L'ultimo esempio di promessa da marinaio dei Benetton riguarda la sospensione dei voli notturni diretti sulla pista 1, quelli che atterrano a pochi metri dalle case della città laziale dalle 23 alle 6 del mattino. A prevederla, per motivi di salute, è una direttiva dell'Unione europea, recepita da un regolamento italiano e contestata dalle società aeroportuali. Nonostante la vittoria davanti al Tar, nel luglio del 2017, i Benetton avevano annunciato di interrompere i voli in attesa del pronunciamento del Consiglio di Stato. Ma la promessa è stata mantenuta solo per poche settimane. «Per questo nel novembre 2017 abbiamo scritto all'Ente nazionale per l'aviazione civile (Enac, ndr) e al suo controllore, il ministero dei Trasporti» spiega David Apolloni, combattivo avvocato che sostiene le battaglie dei cittadini contro le speculazioni dei Benetton. «L'Enac non ha mai risposto, mentre il Mit ci ha messo parecchie settimane e, solo dopo diversi solleciti, ha chiesto all'Enac di aprire un'istruttoria». Senza, però, alcun risultato. Così, visto il silenzio tombale, con l'arrivo del nuovo governo, Apolloni ha riscritto al ministero, il quale ha risposto subito e il 5 luglio ha invitato l'Enac a intervenire quanto prima. La lettera ha un oggetto esplicito: «Mancato rispetto degli Aeroporti di Roma Spa sul volo notturno, come da dichiarazioni del luglio 2017» e sottolinea il fatto che l'Enac «non abbia fornito, a tutt'oggi, gli elementi richiesti». Eppure anche questa volta l'ente per il volo è rimasto muto. «Purtroppo dopo 45 giorni non è arrivato ancora nessun segnale» ci informa Apolloni.
Sarà perché dietro al mega progetto di raddoppio dell'aeroporto c'è proprio l'Enac che nel 2012, con l'appoggio del governo Monti, aveva sottoscritto un contratto di programma con Adr che prevedeva un aumento delle tariffe aeroportuali (circa 12 euro a biglietto) per sovvenzionare lavori da realizzare entro il 2044. Dei 18 miliardi di investimenti previsti, 10 dovrebbero provenire da Adr (finanziati in gran parte con gli incrementi tariffari) e 8 dalle Ferrovie dello Stato. In definitiva tutti dalle nostre tasche.

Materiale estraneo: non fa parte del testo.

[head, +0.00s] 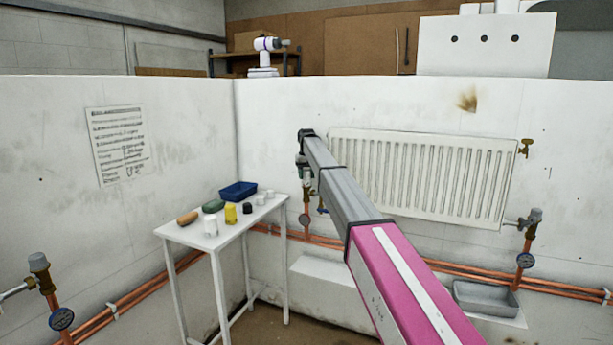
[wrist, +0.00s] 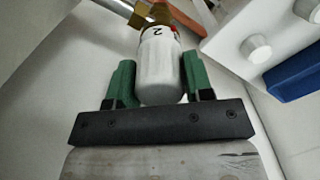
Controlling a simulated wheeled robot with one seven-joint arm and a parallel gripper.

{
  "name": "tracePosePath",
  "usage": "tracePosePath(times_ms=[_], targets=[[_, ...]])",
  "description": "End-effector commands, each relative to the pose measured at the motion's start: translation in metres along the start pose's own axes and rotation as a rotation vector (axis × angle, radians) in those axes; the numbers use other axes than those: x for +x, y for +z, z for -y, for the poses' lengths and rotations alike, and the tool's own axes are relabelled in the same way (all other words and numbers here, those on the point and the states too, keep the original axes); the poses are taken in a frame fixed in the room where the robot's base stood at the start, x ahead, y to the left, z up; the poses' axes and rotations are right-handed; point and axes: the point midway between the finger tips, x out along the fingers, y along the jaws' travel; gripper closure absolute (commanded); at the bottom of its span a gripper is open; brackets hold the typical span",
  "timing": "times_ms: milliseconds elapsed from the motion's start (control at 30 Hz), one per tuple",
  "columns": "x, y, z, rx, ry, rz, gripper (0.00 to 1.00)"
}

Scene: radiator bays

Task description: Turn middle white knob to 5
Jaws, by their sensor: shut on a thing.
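The white knob (wrist: 158,70) is a ribless-looking white cylinder under a brass valve fitting (wrist: 153,14) in the wrist view. A dark digit 2 shows near its brass end, with a red mark to the right of it. My gripper (wrist: 158,78) has a green finger on each side of the knob and is shut on it. In the head view my gripper (head: 304,168) is at the valve just left of the radiator. My arm hides most of that valve, and the knob cannot be made out there.
A white radiator (head: 440,175) hangs right of my arm. Grey-capped valves stand at far left (head: 38,262) and right (head: 536,215). A white table (head: 180,232) holds a blue tray (head: 238,191) and small items. Copper pipes run low along the walls.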

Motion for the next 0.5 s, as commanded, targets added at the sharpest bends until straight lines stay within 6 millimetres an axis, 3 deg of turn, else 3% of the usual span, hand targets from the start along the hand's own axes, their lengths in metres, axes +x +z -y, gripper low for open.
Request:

Nel piano era previsto l'allargamento a nord su 1.300 ettari di agro romano, quasi interamente vincolati, essendo riserva naturale dal 1996. Nel 2013 il ministero dell'Ambiente ha accresciuto l'area salvaguardata e allora l'Enac ha fatto ricorso. Nel maggio scorso, forse anche per il cambiamento del vento politico, la Regione Lazio e i tecnici di Palazzo Chigi hanno espresso un parere opposto rispetto a quello dell'Enac, confermando l'intangibilità della riserva. Contro la cementificazione della campagna vanno anche un recente ordine del giorno presentato in Regione Lazio dal Movimento 5 stelle e un altro approvato all'unanimità dal Senato, su proposta di Fratelli d'Italia, a luglio.

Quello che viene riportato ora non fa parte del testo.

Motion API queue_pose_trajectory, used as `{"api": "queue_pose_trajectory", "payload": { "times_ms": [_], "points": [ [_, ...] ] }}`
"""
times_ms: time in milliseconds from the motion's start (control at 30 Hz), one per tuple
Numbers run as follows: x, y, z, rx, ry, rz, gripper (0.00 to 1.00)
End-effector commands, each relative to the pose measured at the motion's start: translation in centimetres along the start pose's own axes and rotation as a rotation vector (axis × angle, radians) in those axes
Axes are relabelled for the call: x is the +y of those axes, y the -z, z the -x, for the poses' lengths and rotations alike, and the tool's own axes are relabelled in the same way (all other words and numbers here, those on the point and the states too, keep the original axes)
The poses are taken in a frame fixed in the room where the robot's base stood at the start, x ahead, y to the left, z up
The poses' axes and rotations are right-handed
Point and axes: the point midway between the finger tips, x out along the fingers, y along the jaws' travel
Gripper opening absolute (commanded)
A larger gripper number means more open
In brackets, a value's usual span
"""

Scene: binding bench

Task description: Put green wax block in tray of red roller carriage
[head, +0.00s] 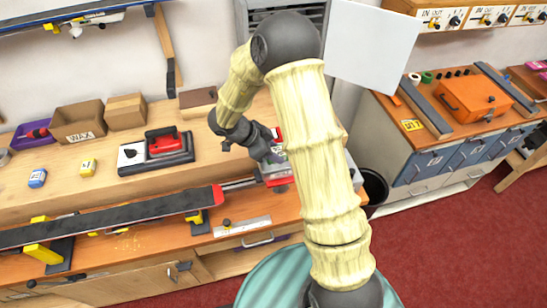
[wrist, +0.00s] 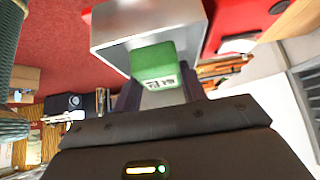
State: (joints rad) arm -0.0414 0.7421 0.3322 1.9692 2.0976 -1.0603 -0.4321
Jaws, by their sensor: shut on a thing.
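My gripper (wrist: 160,92) is shut on the green wax block (wrist: 153,62), which has a white printed label, in the wrist view. A grey metal open tray (wrist: 110,40) lies just beyond the block, and the block overlaps its opening in the picture. I cannot tell whether the block touches the tray. In the head view my gripper (head: 270,150) is at the right end of the bench, mostly hidden by my arm. Grey and red parts there, seemingly the red roller carriage (head: 280,188), show only partly beside my arm.
A blue block (head: 37,178) and a yellow block (head: 88,167) lie on the bench at left. A long dark rail (head: 110,220) runs along the front. A black bin (head: 375,185) stands at right.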

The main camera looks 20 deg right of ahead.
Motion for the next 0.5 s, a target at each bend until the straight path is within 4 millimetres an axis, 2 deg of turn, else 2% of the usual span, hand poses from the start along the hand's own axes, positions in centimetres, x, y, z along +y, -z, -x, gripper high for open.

Eppure, imperterrita, Adr, a inizio estate ha fatto un ulteriore ricorso «ad adiuvandum», per provare a spuntarla in coppia con Enac. Ma a chi appartengono i 1.300 ettari a nord dello scalo che nel progetto andrebbero espropriati e pagati lautamente ai proprietari? Novecento sono della Maccarese spa, la più grande azienda agricola del Paese, di proprietà proprio dei Benetton. Avete letto bene: per ingrandire l'aeroporto e garantire guadagni ancora più lauti agli imprenditori trevigiani lo Stato dovrebbe investire centinaia di milioni di euro per espropriare i terreni dei Benetton stessi. I quali, probabilmente, li farebbero poi rientrare all'interno del patrimonio di Adr.

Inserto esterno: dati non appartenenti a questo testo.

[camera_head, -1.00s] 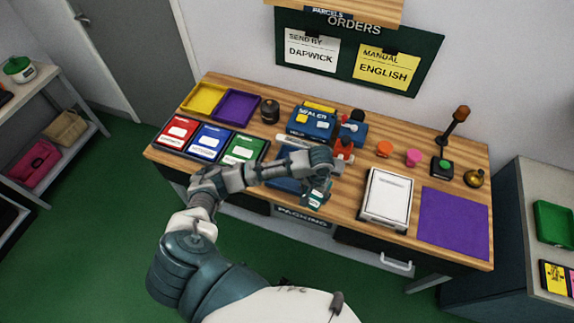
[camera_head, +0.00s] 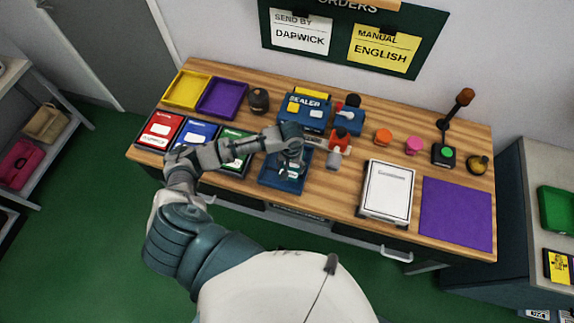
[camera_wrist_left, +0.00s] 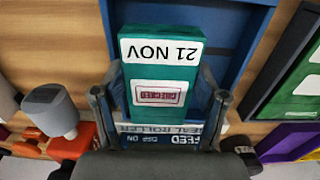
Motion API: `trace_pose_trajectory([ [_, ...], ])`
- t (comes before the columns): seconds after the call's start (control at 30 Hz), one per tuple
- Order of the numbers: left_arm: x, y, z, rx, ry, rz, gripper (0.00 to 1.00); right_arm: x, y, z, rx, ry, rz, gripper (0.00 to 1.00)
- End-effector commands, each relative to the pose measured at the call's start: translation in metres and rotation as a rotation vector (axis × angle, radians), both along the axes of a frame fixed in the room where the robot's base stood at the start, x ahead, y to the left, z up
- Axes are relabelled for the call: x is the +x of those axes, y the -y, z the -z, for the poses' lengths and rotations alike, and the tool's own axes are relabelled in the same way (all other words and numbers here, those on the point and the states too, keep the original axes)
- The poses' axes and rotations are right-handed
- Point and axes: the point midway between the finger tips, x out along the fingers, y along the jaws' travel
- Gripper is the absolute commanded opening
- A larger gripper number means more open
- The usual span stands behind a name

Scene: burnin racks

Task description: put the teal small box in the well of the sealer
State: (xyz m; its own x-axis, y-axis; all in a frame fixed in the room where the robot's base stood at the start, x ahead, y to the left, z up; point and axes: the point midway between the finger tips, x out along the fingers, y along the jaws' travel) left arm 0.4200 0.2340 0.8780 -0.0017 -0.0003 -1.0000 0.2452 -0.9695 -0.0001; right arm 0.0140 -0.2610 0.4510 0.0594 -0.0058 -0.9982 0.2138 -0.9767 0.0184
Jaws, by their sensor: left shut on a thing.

I contrari al piano fanno notare che per ampliare l'area destinata a decolli e atterraggi è sufficiente che lo scalo si allarghi a sud, all'interno del sedime aeroportuale, come del resto già deciso. Ma per quei lavori, in parte iniziati, i Benetton dovranno investire dai 3 ai 5 miliardi e per questo, probabilmente, starebbero puntando sull'autoesproprio proletario.
Ma la cosa più interessante è che il progetto di Enac e Benetton si fonderebbe su presupposti sbagliati. Lo sostengono gli esponenti del comitato FuoriPista di Fiumicino. Uno di loro, Antonio Pellicanò, sul sito Fregeneonline, nelle scorse ore ha contestato i numeri alla base dell'ipotesi di raddoppio. Nel contratto di programma sottoscritto tra Enac e Adr erano stati ipotizzati 348.497 movimenti (atterraggi e decolli) per il 2017, ma in realtà sono stati solo 297.961, il 14,6% in meno rispetto alle previsioni, il dato più basso dal 2003, quando erano stati 300.831. Inoltre il calo non sarebbe un'eccezione, ma una costante dal 2010 a oggi.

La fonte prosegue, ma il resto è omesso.